One of the drivers, Clemente Moran, worked for Fargo Trucking from February 2010 through November 2013. On average, Moran worked 10 hours a day, five days a week. He was responsible for covering the cost of insurance for the truck, was required to pay a fuel surcharge and was not allowed to park the truck at the company lot, according to court documents.
Moran’s claim says that the company took over $95,726 from his pay and failed to reimburse him for over $130,000 in business expenses, including truck lease, insurance, tax and license fees, and port fees.
His case is not unusual, according to Barbara Maynard, communications director for the advocacy group Justice for Port Drivers. She says drivers can end up bearing a tremendous financial burden.
"The company charges them to use the company truck. They charge them to maintain the company truck, to buy new tires. They even charge these guys to park the company truck at the company lot overnight. They can’t even take it home," Maynard says.
Each week, Maynard says, "It could take them until Wednesday or even Thursday before they make even $100."
Marco Sanchez was paid only about $5 per hour when he was working 80-hour weeks for an average of $467 as a garment worker for CS Sublimation Inc., according to a decision by the Labor Commissioner. A state Division of Labor Standards Enforcement (DLSE) judgment from 2016 says Sanchez is owed more than $100,000. Sanchez is still waiting on payment according to a statement from the Labor Commissioner’s Office
Neither company has responded to a request Monday for comment.

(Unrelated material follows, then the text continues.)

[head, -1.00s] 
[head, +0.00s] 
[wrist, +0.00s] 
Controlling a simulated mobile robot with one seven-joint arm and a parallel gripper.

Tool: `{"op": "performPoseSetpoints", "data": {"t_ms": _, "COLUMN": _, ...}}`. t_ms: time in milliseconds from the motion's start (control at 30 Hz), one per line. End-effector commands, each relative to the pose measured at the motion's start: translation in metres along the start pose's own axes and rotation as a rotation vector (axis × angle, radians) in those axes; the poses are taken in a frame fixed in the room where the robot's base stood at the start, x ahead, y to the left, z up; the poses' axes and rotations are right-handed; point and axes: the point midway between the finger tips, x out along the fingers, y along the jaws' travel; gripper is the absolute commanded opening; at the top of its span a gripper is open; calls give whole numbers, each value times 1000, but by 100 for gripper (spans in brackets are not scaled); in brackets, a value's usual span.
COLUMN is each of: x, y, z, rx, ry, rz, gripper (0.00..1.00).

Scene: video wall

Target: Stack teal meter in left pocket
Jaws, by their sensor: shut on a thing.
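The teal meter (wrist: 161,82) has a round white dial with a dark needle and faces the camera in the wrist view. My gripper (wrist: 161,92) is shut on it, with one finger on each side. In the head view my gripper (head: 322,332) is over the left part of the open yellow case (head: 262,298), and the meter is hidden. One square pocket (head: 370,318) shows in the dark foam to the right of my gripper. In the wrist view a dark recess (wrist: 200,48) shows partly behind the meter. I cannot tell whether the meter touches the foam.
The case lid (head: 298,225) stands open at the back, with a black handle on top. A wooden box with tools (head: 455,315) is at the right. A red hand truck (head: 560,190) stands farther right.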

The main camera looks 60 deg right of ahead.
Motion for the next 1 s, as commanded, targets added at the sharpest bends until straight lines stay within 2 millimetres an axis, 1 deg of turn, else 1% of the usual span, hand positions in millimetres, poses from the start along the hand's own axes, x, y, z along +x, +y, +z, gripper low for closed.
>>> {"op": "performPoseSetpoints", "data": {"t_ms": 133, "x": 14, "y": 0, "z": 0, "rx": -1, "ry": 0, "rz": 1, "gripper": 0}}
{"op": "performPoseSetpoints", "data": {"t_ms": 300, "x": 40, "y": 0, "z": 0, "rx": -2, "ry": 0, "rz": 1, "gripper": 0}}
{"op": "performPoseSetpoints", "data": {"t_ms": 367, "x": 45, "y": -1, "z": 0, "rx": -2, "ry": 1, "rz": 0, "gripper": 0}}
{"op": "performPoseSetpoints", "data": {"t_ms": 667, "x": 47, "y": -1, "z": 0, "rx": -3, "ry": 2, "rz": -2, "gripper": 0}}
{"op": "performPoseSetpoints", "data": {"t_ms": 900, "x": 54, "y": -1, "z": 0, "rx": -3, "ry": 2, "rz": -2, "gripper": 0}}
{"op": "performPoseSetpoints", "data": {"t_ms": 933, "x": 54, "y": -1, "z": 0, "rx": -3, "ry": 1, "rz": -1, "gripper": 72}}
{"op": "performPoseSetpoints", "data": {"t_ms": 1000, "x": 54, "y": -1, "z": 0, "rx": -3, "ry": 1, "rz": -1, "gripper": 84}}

Unfair treatment extends beyond pay issues for workers who complain and have to deal with retaliation from employers. DLSE, the agency charged with enforcing California’s labor laws, says immigration-based retaliation claims rose from nine between 2014 to 2016 to 115 from 2016 to January 2018.

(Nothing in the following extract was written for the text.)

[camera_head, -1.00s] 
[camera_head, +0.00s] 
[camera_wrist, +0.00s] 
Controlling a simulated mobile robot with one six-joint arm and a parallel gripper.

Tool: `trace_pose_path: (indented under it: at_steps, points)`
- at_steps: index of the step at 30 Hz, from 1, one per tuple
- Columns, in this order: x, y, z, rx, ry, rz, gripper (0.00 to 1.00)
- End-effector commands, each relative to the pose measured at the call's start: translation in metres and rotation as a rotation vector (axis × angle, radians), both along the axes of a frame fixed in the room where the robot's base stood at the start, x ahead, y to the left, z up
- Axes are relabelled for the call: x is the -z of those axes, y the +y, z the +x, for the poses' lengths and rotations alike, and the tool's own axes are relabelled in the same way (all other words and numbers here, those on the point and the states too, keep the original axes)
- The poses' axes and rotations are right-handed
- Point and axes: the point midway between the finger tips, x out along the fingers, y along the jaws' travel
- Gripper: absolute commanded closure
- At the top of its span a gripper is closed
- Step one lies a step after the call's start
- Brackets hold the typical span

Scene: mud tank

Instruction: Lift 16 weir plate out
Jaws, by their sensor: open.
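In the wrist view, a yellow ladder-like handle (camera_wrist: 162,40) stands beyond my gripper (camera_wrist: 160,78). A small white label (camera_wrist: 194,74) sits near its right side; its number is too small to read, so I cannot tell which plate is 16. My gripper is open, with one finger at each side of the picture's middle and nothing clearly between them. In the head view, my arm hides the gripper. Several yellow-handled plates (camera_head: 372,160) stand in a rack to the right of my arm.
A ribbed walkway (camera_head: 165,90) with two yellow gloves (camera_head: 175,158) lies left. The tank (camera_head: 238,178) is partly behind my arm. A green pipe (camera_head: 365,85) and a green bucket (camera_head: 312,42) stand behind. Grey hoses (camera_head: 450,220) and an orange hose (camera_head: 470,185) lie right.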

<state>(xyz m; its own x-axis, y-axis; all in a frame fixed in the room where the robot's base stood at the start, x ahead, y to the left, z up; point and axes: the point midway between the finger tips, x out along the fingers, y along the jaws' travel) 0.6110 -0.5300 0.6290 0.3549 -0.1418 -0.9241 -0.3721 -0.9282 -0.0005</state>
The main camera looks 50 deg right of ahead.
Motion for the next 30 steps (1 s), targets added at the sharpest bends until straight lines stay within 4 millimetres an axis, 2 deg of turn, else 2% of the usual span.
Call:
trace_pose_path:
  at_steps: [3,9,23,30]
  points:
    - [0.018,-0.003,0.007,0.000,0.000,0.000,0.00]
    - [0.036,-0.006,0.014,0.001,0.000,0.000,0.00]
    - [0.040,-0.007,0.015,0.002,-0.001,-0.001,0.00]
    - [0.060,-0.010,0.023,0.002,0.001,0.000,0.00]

"This usually comes in the form of, ‘If you report me I'm going to call ICE (Immigration and Customs Enforcement). I can have you deported. You know you're illegally in the country, so you have no rights,'" says Su.
She says her Labor Commissioner’s Office is seeing not only growing retaliation against immigrant workers, but also "an emboldening of employers who are making these kinds of threats blatantly."

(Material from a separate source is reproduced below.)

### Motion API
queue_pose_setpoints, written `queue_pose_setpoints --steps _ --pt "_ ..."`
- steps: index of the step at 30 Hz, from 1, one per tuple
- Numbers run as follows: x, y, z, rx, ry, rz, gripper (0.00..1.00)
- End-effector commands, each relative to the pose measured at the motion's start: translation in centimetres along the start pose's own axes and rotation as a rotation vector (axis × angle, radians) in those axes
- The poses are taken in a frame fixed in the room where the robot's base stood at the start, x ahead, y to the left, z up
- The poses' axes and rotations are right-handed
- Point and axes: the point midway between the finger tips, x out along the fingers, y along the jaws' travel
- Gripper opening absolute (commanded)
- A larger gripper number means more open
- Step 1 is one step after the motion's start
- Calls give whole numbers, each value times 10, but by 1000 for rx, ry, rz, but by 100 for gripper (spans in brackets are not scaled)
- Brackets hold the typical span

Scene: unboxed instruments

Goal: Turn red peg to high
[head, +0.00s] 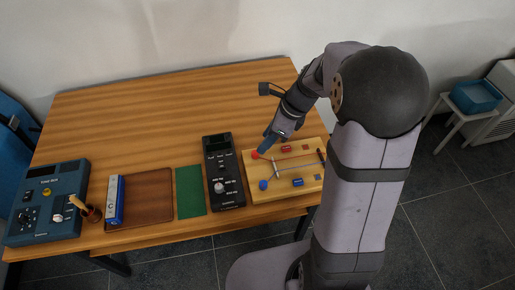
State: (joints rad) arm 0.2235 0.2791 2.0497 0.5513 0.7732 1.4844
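A light wooden board (310,186) lies at the right front of the table. A red peg (255,155) sits near its back left corner, and a blue peg (263,185) sits nearer the front on the same left side. Thin lines run across the board from the pegs toward the right. My gripper (266,147) reaches down from the upper right, with its tip just beside or over the red peg. The fingers are too small to tell whether they are open, shut or touching the peg. Any marking for high is unreadable.
A black meter with a knob (223,172) stands close to the board's left. Farther left are a green mat (190,192), a brown tray (150,186), a blue-and-white block (115,201), a wooden-handled tool (91,214) and a blue instrument (44,200). The table's back (170,98) is clear.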

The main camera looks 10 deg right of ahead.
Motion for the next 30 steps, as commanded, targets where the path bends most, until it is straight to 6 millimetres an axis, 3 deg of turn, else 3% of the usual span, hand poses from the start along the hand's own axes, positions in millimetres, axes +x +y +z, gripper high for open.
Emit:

Worker advocates such as Bet Tzedek attorney Sebastian Sanchez say employers feel empowered by Trump administration deportation policies. "We've seen retaliation claims based on just firing workers but also, bringing up immigration status is something that was not happening in the recent past," Sanchez says.
KCET spoke to several undocumented workers in Southern California who are living in the shadows struggling to make ends meet. They asked that we not reveal their names or employers, to protect them and their families.
An immigrant from El Salvador who works as a parking attendant says he has been in the United States for over three decades. Sitting in a park just before dropping his daughter off at college, he recounted in Spanish how a former employer threatened to call immigration authorities when he complained about paychecks bouncing.
"He said he was going to report me," the worker says. "He said it angrily, and I said, to the contrary, I should be reporting him because he wasn’t doing the right thing. I was doing my job and he was taking my money."
Advocates and attorneys believe fear of retaliation may lead to vast underreporting of wage theft.
Sanchez says wage theft angers workers but they often accept it as an unfortunate part of life. "They do an internal calculus. They decide, 'I'm going to accept this amount of exploitation because there are limited job opportunities for me.'"
An undocumented ranch hand who has lived and worked in America for nearly 20 years says when he filed a wage theft claim he got an anonymous text saying he would be reported to ICE. He believes the message came from his employer. He says he is panicky and sick with fear because he has seen ICE cars driving through his neighborhood.
"I don’t know if they are coming for me, but I go and hide," he says.
Su says the Labor Commissioner’s Office has a longstanding policy of enforcing wage laws regardless of immigration status. Since August 2017, Su’s office has filed four retaliation suits in California.
Responding to its reputation as the wage capital of the nation, the city of Los Angeles established the Office of Wage Standards, (OWS) in 2016. The enforcement bureau was established to receive and investigate complaints of employers who are accused of not properly paying their workers. Since it was formed it’s collected nearly $247,000 in back wages for 1500 workers.
In June of 2017, OWS and Los Angeles City Attorney Mike Feuer announced it would seek $1.45 million in fines and penalties from food chain Carl’s Jr. for not paying 37 workers the minimum wage.
"Our offices will always aggressively stand up for workers to ensure they get the wages they’re owed, and all the protections and benefits the law demands," said Feuer at the time.
The $1.45 million was reduced to just $82,000 in November by an administrative hearing officer hired by the city.
Najeb Khoury, the hearing officer who decided the case, found there was no "ill-intent that caused harm" by Carl’s Jr. when managers failed to pay six months’ of minimum wages to the 37 workers. The company had paid the workers their back wages when the city attorney went before television cameras and made his announcement.
Attorneys for Carl’s Jr. argued to the hearing officer the company shouldn’t pay a million dollar fine for a $4,575.47 "mistake." Khoury agreed and reduced the penalty.
Carl’s Jr. has yet to pay the $82,000, according to the City Attorney’s office.
"There is no incentive for Carl’s Jr. or any fast food chain not to turn a blind eye to wage and hour violations if the penalty is only going to be a tiny fine in comparison to their overall net worth," said Anne Richardson, an employment law expert with Public Counsel who reviewed the decision and hearing brief.
Penalties and fines are meant to be significant and make sure employers take seriously their obligations to workers, according to Richardson.
For workers who have a judgment against their employer, collecting on it can take months or years to see results. The ranch hand has been waiting since October 2017 for more than $9,000 from his former employer and meanwhile works whatever job he can find.
"I work one or two hours as a gardener.” he says. “Not making more than $20 or $30 a day. That’s not enough to pay rent, to eat. That’s not enough."
2/9/18 Update: This article was updated to include new information after the Division of Labor Standards Enforcement notified KCET of an error in its data.